Years of ultralow rates have created an enviable position for borrowers in the yen bond market, as costs have stayed relatively low and stable. Now, speculation that the Bank of Japan will finally tighten policy is leaving the market exposed.
Investor demand for corporate bonds is weakening, even as companies rush to raise money to take advantage of low rates while they still can. Some deals have been scrapped amid market volatility, including one tranche of a sale by a sushi restaurant chain on Monday, and borrowers are exploring new pricing structures to attract money.
"There is a sense of caution in the credit market that negative interest rates will be lifted at some point,” said Kentaro Harada, chief credit analyst at SMBC Nikko Securities. "Investors are increasingly becoming selective, and the premiums that they demand and what issuers want to offer are getting harder to match.”
All this points to an uncertain picture going into 2024 for the Japanese market, which until now has stood out globally by providing cheap funding opportunities when borrowing costs in other currencies have surged. Adding to the challenge is the risk that other major central banks may start cutting interest rates just as the BOJ starts rolling back its ultraeasy policy.
Bigger spreads
Buyers are seeking wider spreads on yen-denominated bonds from Japanese and overseas issuers. At around 61 basis points, premiums are higher than the average for every year since the fallout of the financial crisis in 2009, according to a Bloomberg index. Spreads have experienced some relatively wide fluctuations in 2023, though, coming down from almost 68 basis points in March after the collapse of Silicon Valley Bank and Credit Suisse roiled global financial markets.
The gyrations make it more difficult for issuers to find pricing levels that meet investor demand, leading them to explore other structures, such as unrated bonds and rare floating-rate notes.
Sales taper off
Sales of yen-denominated corporate bonds from Japanese and foreign borrowers have declined for two straight months through November, according to available data.
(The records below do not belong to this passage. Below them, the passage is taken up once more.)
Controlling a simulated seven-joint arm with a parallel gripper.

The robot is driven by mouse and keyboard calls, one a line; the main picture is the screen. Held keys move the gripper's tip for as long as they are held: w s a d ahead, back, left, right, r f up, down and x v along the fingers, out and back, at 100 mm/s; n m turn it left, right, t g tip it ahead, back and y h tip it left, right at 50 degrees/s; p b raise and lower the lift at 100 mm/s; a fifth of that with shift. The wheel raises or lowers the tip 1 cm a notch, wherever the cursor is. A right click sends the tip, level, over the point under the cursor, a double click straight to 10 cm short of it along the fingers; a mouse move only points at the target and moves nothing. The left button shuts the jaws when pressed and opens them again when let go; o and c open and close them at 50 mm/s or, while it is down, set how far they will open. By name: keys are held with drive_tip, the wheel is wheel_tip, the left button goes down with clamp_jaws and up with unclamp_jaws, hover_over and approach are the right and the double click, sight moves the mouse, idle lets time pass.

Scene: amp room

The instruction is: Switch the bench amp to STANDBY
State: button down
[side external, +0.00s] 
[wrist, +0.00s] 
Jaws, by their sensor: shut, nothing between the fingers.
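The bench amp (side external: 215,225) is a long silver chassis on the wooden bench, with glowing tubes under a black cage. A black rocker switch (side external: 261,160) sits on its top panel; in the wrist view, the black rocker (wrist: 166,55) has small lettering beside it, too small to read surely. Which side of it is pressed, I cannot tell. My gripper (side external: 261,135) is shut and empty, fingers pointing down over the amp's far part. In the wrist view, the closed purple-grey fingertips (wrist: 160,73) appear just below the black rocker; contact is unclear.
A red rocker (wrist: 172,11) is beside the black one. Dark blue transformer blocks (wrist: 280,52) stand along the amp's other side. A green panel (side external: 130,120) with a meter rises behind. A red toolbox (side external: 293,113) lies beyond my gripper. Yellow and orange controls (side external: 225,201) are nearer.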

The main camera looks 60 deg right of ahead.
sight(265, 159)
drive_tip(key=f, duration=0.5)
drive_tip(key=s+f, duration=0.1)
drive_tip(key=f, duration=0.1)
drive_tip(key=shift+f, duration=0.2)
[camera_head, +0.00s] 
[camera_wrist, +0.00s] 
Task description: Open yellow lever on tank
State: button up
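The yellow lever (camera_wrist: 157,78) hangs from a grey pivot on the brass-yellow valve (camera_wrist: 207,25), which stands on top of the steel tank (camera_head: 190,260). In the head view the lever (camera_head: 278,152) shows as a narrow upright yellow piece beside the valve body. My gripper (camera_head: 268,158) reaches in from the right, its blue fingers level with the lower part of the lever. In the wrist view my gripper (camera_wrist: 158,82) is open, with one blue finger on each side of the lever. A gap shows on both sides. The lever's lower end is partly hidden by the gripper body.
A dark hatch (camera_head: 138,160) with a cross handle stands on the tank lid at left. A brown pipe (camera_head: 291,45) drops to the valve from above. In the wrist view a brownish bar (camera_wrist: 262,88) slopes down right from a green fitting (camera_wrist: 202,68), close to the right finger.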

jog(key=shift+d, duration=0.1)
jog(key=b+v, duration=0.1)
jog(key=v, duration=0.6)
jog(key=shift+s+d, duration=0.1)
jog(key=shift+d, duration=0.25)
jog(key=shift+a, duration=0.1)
That is despite issuance jumping by 30% year on year to a record ¥17.7 trillion ($121 billion) so far in 2023, with borrowers scrambling to get into the market before costs rise more.
This doesn’t bode well for this month, with only about ¥220 billion of deals in the pipeline from Japanese and overseas issuers. Added to the ¥298 billion of bonds that priced at the start of the month, that would still make for relatively low volume compared to some ¥2.3 trillion of yen-denominated bonds sold in December 2022.
Rising rates
Fluctuating sovereign yields have led to an increasing number of corporate notes being priced on spreads over government bonds, a change to the practice of just setting a coupon, which was widely adopted after the BOJ introduced its negative rate policy in early 2016. This means that borrowers are now more exposed to volatility in the rates market, and that may make it more difficult for them to find the right pricing levels, especially at times when Japanese bond yields are moving a lot.
"The consensus is that rates will rise, so coupon pricing no longer fits the current market condition,” said Masahiro Koide, joint head of the products business division at Mizuho Securities. His data as of Dec. 1 shows that about 95% of 10-year notes for institutional investors sold by Japanese companies since August, excluding highway operators, were priced on spread, compared with 26% between April and July. The shift quickened after the BOJ effectively loosened its cap on 10-year yields in late July.
Pulled deals
There have been an unusually large number of deals scrapped this year because of fluctuations in the Japanese credit market. Bonds from energy supplier Iwatani and social network provider Gree are among at least 18 offerings that were either delayed or canceled this year. Food & Life Cos. scrapped the 10-year tranche of a planned yen bond sale due to the market environment on Monday, going ahead with only the five-year tranche. A long marketing period for debt sales compounds these issues.